> TASK DETAILS: Print the lines beginning with the one that contains "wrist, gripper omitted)" and ending with the one that contains "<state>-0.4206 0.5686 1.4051", exactly, both included, and no other lines.

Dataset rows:
+++++

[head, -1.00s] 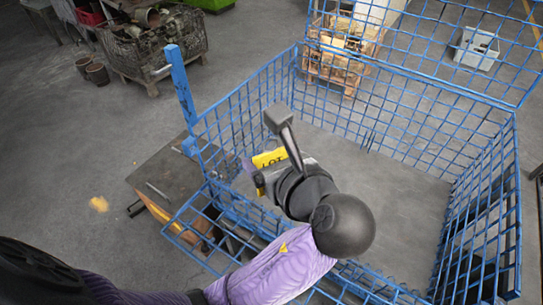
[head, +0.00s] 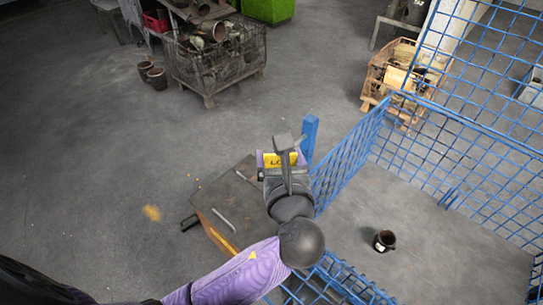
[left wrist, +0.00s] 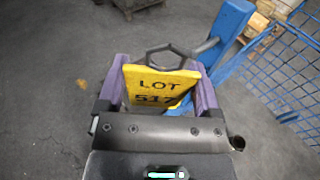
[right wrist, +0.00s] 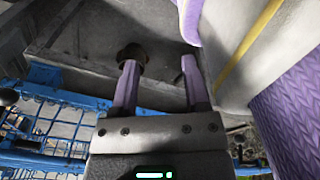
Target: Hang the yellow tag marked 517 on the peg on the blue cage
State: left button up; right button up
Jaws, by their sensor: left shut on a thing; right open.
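My left gripper (head: 283,158) is shut on the yellow tag (left wrist: 160,86), which reads LOT 517 in the left wrist view. A dark six-sided loop (left wrist: 168,54) stands up from the tag's top edge. The blue cage post (left wrist: 228,32) is just right of the tag, and a grey peg (left wrist: 204,47) sticks out from it towards the loop. The peg's tip is close to the loop's right side; I cannot tell whether they touch. In the head view the post (head: 309,138) is right of the tag (head: 277,159). My right gripper (right wrist: 160,82) is open and empty.
The blue mesh cage (head: 350,160) fills the right, with a dark cup (head: 384,241) on its floor. A dark table (head: 222,205) stands left of the cage. A wire crate (head: 215,60) is farther back. In the right wrist view a brown round thing (right wrist: 132,54) is by the left finger.

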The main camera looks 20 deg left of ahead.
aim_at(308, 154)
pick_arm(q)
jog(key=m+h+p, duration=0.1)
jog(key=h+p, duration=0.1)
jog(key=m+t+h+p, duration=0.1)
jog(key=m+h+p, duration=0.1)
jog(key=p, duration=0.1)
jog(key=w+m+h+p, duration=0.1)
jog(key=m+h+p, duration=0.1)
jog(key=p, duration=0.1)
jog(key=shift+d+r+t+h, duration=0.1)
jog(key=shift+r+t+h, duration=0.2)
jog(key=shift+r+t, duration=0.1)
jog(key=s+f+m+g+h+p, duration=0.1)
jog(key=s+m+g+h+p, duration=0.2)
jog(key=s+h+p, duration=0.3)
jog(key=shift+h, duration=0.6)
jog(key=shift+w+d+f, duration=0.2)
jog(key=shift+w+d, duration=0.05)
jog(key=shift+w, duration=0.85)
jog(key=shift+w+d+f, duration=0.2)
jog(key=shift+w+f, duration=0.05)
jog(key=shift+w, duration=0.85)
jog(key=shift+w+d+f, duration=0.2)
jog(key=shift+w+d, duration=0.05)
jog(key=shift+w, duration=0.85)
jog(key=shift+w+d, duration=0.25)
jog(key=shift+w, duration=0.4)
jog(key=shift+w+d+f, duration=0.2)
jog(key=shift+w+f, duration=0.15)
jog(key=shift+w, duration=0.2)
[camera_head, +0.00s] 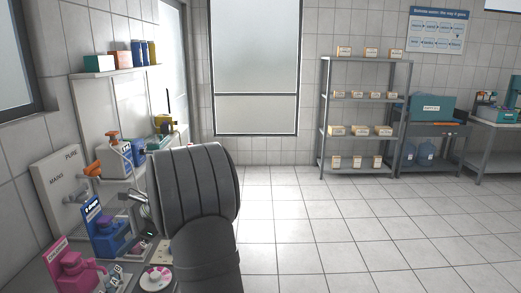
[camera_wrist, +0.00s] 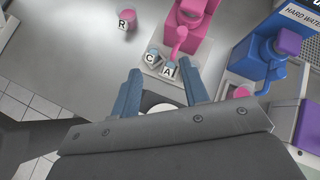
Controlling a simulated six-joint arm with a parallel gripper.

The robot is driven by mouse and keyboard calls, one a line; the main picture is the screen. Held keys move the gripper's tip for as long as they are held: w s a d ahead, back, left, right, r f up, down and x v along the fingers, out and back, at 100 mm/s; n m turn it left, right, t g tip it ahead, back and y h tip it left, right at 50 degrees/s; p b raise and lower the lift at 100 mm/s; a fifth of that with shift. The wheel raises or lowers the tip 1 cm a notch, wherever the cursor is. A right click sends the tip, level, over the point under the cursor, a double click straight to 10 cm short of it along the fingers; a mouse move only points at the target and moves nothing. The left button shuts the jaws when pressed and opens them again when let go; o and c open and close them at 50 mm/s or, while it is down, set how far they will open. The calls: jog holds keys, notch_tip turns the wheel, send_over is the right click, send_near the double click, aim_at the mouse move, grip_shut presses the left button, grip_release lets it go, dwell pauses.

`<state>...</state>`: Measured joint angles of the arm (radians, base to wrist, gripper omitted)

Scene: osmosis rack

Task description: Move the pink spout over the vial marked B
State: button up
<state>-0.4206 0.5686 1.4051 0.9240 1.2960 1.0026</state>
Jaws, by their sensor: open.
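The pink dispenser (camera_wrist: 193,12) stands at the top of the wrist view, and its pink spout (camera_wrist: 180,42) reaches down toward two small lettered vials. Vial A (camera_wrist: 168,67) is close to the spout's tip, and vial C (camera_wrist: 152,57) is just left of it. I see no vial marked B; my gripper may hide part of that area. In the head view the pink dispenser (camera_head: 76,274) is at the lower left, with small lettered vials (camera_head: 115,273) beside it. My gripper (camera_wrist: 163,84) is open, its two blue fingers below the vials, with nothing held.
A pink vial marked R (camera_wrist: 127,20) stands apart at upper left. A blue dispenser (camera_wrist: 262,55) is right of the pink one, with a purple item (camera_wrist: 312,125) below it. A white round piece (camera_wrist: 163,108) shows between my fingers. Grey bench is bare at left.

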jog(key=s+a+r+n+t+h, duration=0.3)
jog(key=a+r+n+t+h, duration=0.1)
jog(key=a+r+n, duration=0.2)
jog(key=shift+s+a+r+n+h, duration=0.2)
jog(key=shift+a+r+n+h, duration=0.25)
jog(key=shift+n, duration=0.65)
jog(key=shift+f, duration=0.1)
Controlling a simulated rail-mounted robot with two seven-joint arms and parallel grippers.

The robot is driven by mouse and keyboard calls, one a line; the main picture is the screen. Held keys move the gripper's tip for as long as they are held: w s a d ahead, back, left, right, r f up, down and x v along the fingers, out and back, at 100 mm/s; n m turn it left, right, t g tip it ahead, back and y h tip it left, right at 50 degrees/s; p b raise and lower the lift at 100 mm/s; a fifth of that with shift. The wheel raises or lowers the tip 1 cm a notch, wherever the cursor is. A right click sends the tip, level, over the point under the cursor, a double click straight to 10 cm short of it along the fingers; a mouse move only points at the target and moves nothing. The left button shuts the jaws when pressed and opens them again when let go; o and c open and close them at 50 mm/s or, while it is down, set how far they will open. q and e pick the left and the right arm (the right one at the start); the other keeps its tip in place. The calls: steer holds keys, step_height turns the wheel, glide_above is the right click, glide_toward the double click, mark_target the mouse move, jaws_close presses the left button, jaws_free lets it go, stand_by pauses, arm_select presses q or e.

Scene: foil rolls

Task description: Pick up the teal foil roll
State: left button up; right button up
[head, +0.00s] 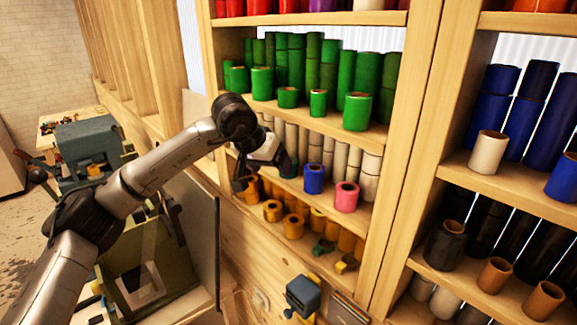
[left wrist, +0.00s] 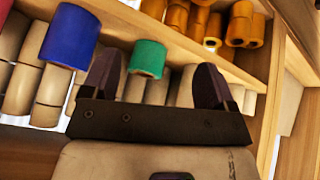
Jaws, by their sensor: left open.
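The teal foil roll (left wrist: 147,58) stands on the shelf in the left wrist view, showing in the gap between my fingers. In the head view the teal roll (head: 289,167) is partly hidden by my left gripper (head: 264,172), close to the blue roll. My left gripper (left wrist: 155,80) is open, one finger to each side of the teal roll in the picture. I cannot tell whether the fingers reach around it or stop short. My right gripper is in neither view.
A blue roll (head: 314,179) and a pink roll (head: 346,196) stand to the right on the same shelf. Cream rolls (head: 371,165) line the back. Green rolls (head: 357,111) fill the shelf above, orange rolls (head: 293,226) the one below. A wooden upright (head: 412,150) bounds the bay.

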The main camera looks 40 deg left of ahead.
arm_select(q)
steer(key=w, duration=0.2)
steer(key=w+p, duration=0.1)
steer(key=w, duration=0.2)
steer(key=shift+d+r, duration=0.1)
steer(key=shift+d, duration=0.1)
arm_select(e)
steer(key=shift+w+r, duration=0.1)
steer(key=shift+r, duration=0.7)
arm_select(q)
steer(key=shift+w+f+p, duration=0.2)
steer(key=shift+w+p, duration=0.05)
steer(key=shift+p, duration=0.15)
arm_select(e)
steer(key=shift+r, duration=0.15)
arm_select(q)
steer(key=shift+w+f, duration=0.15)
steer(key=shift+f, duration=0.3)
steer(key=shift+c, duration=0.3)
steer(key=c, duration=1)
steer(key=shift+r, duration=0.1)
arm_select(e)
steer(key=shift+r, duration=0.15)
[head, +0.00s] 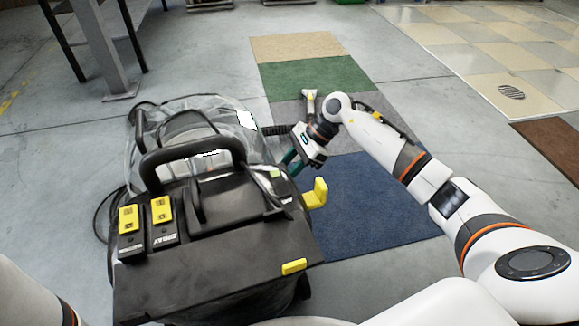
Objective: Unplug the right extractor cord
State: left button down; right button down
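The extractor (215,240) is a black machine with a clear tank, a looped handle and yellow switches, standing in the middle left of the head view. A thin black cord (97,212) loops out at its left side; I see no plug or socket. My right gripper (289,163) is at the extractor's right side, above a yellow hook (317,193). Its dark green fingers point down and left at the machine's edge; their gap and any contact are too small to make out. My left arm shows only at the bottom left edge, and its gripper is out of view.
A ribbed black hose (277,130) runs behind the right gripper toward a small pale tool head (309,100). Blue (370,205), grey, green and tan carpet pieces lie beyond. A metal table leg (103,50) stands at the back left.

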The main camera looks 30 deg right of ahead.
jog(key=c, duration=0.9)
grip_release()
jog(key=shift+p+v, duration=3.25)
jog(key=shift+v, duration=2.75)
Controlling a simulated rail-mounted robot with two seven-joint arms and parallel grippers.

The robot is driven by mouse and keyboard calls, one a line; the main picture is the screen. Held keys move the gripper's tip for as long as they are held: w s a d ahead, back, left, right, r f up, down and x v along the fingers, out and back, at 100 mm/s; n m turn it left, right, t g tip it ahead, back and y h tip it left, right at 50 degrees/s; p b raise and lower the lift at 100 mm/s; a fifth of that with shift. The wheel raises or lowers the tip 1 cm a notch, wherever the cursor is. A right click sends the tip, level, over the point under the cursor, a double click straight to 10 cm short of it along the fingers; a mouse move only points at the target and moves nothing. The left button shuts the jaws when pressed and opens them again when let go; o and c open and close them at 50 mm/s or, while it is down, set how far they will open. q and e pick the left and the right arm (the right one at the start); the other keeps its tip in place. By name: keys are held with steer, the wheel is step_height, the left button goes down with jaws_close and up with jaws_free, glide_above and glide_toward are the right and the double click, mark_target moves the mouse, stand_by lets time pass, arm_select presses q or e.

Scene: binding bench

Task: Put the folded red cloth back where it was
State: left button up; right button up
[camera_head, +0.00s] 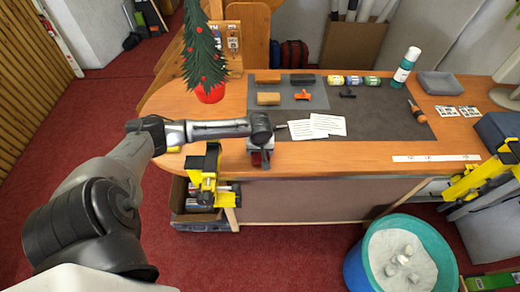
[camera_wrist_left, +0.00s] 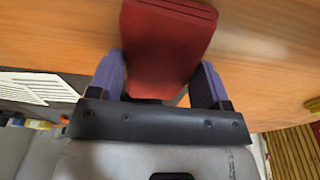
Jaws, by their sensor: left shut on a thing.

+++++

> RESPONSE TO THIS EXERCISE:
`<state>...</state>`: Measured joint angles of the arm (radians, base to wrist, gripper omitted)

Scene: osmosis rack

Task description: Move the pink spout over the vial marked B
State: button up
<state>-0.4206 0.5686 1.4051 0.9240 1.2960 1.0026</state>

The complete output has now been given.